C’est
bien joli tous ces beaux paysages, mais moi ce que je voulais voir c’est du
naturel, du vierge, du « untouched » comme ils disent ici. Mais pour
ça, il faut quitter la civilisation…
C’est donc par
un beau matin de juin, un froid matin d’hiver, que trois autres amis français
et moi-même sommes partis vers Stewart Island. C’est la troisième île de
Nouvelle-Zélande de par sa superficie, mais elle n’accueille pas plus de 300
habitants – avec une moyenne de 0,22 habitants au km².
Se rendre sur
cette île se révéla être une mission très compliquée : il faut d’abord se
rendre à Invercargill, une ville pas loin de la côte Sud, puis prendre une
navette jusqu’à Bluff, un tout petit village au bord du détroit réputé pour ses
huîtres et son inactivité mortelle, puis prendre un ferry au prix exorbitant pour
traverser le détroit de Foveaux et arriver enfin sur Stewart Island.
Le seul
avantage de tout ceci, regardons le bon côté des choses, c’est que, étant mal
faite pour les touristes de base, on ne trouve sur cette île que les locaux et
quelques étrangers venus exprès pour la randonnée. Autant dire que nous avons
été au calme.
Détroit de Foveaux |
Première nuit à Port William, au gîte bien-nommé de « Potirepo ». La hutte se trouve au bord de la plage dans une baie où il y eût autrefois un port et une scierie, pour importer du bois vers l’île du Sud. Mais ce n’était pas rentable, alors tout est tombé à l’abandon et la nature a repris ses droits.
Le lendemain,
nous quittons le grand sentier bien entretenu pour s’aventurer plus avant dans
la forêt sauvage. Le temps change à une vitesse incroyable : il peut
pleuvoir une moyenne de 30 fois par jour, avec un grand beau temps entre chaque
averse de 5 à 10 minutes chacune.
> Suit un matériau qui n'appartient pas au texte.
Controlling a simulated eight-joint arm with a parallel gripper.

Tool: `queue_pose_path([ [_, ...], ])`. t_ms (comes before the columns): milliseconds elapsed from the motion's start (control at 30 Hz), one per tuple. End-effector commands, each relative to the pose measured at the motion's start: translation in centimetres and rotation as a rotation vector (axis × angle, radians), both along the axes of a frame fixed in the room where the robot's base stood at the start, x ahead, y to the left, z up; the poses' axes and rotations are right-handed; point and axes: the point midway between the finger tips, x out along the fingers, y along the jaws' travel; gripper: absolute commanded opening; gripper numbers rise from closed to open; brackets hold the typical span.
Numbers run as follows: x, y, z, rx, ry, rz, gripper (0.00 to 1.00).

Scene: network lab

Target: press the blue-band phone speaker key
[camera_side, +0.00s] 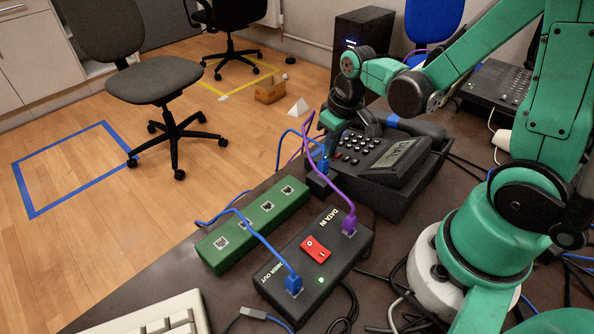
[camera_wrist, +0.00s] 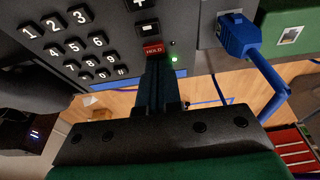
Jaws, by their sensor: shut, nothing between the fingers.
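The dark desk phone (camera_side: 368,158) sits on the table in the side view, with a keypad, a tilted display and a handset with a blue band (camera_side: 392,120). My gripper (camera_side: 331,143) is shut and empty, pointing down at the phone's near left edge. In the wrist view the shut fingers (camera_wrist: 158,82) reach up to just below the red HOLD key (camera_wrist: 153,48). A green light (camera_wrist: 174,58) glows beside that key. Number keys (camera_wrist: 72,48) are to the left. I cannot make out a speaker key; the fingers cover part of the panel. Whether they touch it is unclear.
A black box with a red switch (camera_side: 315,249) and a green port strip (camera_side: 253,225) lie in front of the phone. Blue and purple cables arch near my gripper. A blue plug (camera_wrist: 236,34) is right of the fingers. Another dark keyed device (camera_side: 497,83) stands behind.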

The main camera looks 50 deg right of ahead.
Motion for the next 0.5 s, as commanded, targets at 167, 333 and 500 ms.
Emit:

La « rainforest » est luxuriante et
difficile à pénétrer, avec des passages si boueux que nous devons quitter le
sentier et nous frayer un chemin entre les lianes, les souches pourries et d’immenses
fougères.
Parfois nous
marchons sur la plage, quand le relief le permet. Nous admirons des arcs-en-ciel
à ne plus pouvoir les compter, des lumières fantastiques et parfois quelques
oiseaux natifs venus se moquer de notre lente progression entre les arbres.
Et quand on
arrive à la hutte, minuscule, froide et mal isolée, il faut encore faire le feu
que nous entretiendrons toute la nuit jusqu’à ce que le jour nous rapporte un
peu de chaleur. Mais quelle beauté, quelle magnifique impression que d’être là
où personne ne va – surtout en hiver ! – loin de toute civilisation,
bercés uniquement par le doux roulis des vagues et le bruissement du vent dans
la canopée. Une nuit, vers minuit, des kiwis, joueurs, vinrent se faire
entendre non loin de la cabane – mais impossible d’en voir la silhouette. Ils
sont sur cette île comme sur leur dernier bastion ; c’est là qu’ils sont
le plus nombreux, aussi.
Avec cette
extraordinaire expérience, je crois que j’ai atteint ce que j’étais vraiment venu
chercher aussi loin de chez moi : la nature comme elle était avant nous,
le sauvage et l’impénétrable. Mais aussi l’occasion de se retrouver soi-même.